** Begin **

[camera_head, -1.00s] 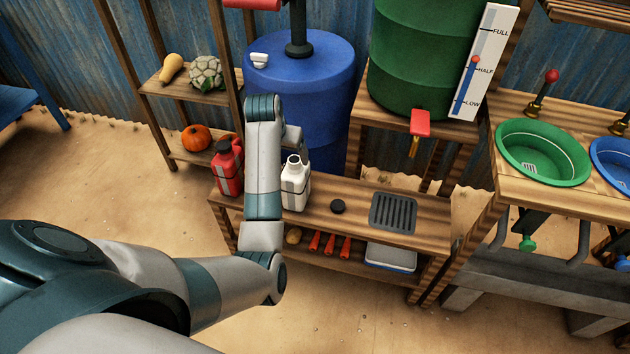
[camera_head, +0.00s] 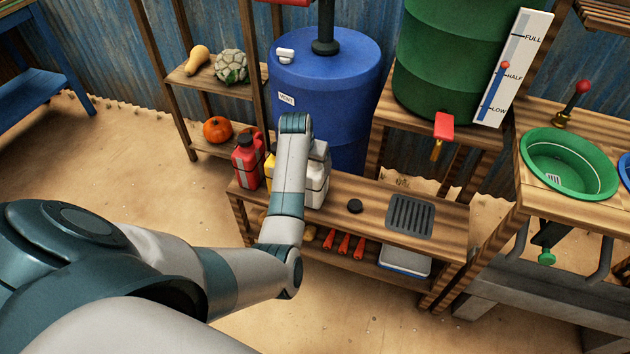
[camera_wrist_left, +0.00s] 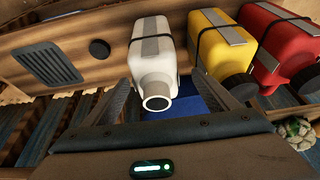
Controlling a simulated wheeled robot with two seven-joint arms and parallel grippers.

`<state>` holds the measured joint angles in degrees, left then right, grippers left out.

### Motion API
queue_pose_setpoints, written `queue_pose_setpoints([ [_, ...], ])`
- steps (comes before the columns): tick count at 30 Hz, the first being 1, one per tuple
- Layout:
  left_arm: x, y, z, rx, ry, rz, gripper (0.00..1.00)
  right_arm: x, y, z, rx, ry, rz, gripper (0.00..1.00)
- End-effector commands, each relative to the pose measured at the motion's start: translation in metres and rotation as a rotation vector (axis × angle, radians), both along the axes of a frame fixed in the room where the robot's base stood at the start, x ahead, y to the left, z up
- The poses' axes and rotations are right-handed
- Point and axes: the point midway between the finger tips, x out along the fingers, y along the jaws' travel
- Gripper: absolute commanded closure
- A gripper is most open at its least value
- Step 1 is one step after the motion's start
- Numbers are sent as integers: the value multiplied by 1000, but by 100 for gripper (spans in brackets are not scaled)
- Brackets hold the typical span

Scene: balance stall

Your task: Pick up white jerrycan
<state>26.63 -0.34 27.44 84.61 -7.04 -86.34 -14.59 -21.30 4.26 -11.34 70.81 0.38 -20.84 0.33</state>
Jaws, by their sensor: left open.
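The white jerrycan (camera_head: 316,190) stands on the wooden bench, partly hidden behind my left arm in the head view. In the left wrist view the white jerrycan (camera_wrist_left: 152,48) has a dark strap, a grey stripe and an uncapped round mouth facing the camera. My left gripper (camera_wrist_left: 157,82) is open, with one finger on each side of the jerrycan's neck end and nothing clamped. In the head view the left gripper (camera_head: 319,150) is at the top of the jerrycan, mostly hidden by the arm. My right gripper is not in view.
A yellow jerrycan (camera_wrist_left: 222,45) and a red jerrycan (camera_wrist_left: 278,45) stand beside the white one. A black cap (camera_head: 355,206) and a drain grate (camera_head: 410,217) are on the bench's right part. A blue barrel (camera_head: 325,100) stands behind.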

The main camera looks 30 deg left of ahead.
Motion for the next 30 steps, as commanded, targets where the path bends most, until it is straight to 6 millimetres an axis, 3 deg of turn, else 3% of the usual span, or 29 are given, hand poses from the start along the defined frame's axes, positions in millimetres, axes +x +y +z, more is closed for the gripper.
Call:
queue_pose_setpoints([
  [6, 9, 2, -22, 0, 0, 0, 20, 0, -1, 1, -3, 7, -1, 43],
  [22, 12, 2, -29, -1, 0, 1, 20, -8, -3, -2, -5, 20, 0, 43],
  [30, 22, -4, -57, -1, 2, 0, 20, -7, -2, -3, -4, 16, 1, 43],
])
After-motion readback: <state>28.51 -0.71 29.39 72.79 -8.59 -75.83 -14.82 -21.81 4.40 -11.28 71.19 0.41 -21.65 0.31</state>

** End **

Write the listing out a second time exactly, dropping all images.

[camera_head, -1.00s] 
[camera_head, +0.00s] 
[camera_wrist_left, +0.00s] 
Controlling a simulated wheeled robot with two seven-joint arms and parallel grippers.

`<state>` holds the measured joint angles in degrees, left then right, grippers left out.

### Motion API
queue_pose_setpoints, written `queue_pose_setpoints([ [_, ...], ])`
- steps (comes before the columns): tick count at 30 Hz, the first being 1, one per tuple
- Layout:
  left_arm: x, y, z, rx, ry, rz, gripper (0.00..1.00)
  right_arm: x, y, z, rx, ry, rz, gripper (0.00..1.00)
- End-effector commands, each relative to the pose measured at the motion's start: translation in metres and rotation as a rotation vector (axis × angle, radians), both along the axes of a frame fixed in the room where the robot's base stood at the start, x ahead, y to the left, z up
- The poses' axes and rotations are right-handed
- Point and axes: the point midway between the finger tips, x out along the fingers, y along the jaws' travel
- Gripper: absolute commanded closure
- A gripper is most open at its least value
- Step 1 is one step after the motion's start
- Numbers are sent as integers: the value multiplied by 1000, but by 100 for gripper (spans in brackets are not scaled)
- Brackets hold the typical span

Scene: balance stall

Your task: Pick up white jerrycan
<state>26.63 -0.34 27.44 84.61 -7.04 -86.34 -14.59 -21.30 4.26 -11.34 70.81 0.38 -20.84 0.33</state>
Jaws, by their sensor: left open.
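The white jerrycan (camera_head: 316,190) stands on the wooden bench, partly hidden behind my left arm in the head view. In the left wrist view the white jerrycan (camera_wrist_left: 152,48) has a dark strap, a grey stripe and an uncapped round mouth facing the camera. My left gripper (camera_wrist_left: 157,82) is open, with one finger on each side of the jerrycan's neck end and nothing clamped. In the head view the left gripper (camera_head: 319,150) is at the top of the jerrycan, mostly hidden by the arm. My right gripper is not in view.
A yellow jerrycan (camera_wrist_left: 222,45) and a red jerrycan (camera_wrist_left: 278,45) stand beside the white one. A black cap (camera_head: 355,206) and a drain grate (camera_head: 410,217) are on the bench's right part. A blue barrel (camera_head: 325,100) stands behind.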

The main camera looks 30 deg left of ahead.
Motion for the next 30 steps, as commanded, targets where the path bends most, until it is straight to 6 millimetres an axis, 3 deg of turn, else 3% of the usual span, or 29 are given, hand poses from the start along the defined frame's axes, positions in millimetres, axes +x +y +z, more is closed for the gripper.
Call:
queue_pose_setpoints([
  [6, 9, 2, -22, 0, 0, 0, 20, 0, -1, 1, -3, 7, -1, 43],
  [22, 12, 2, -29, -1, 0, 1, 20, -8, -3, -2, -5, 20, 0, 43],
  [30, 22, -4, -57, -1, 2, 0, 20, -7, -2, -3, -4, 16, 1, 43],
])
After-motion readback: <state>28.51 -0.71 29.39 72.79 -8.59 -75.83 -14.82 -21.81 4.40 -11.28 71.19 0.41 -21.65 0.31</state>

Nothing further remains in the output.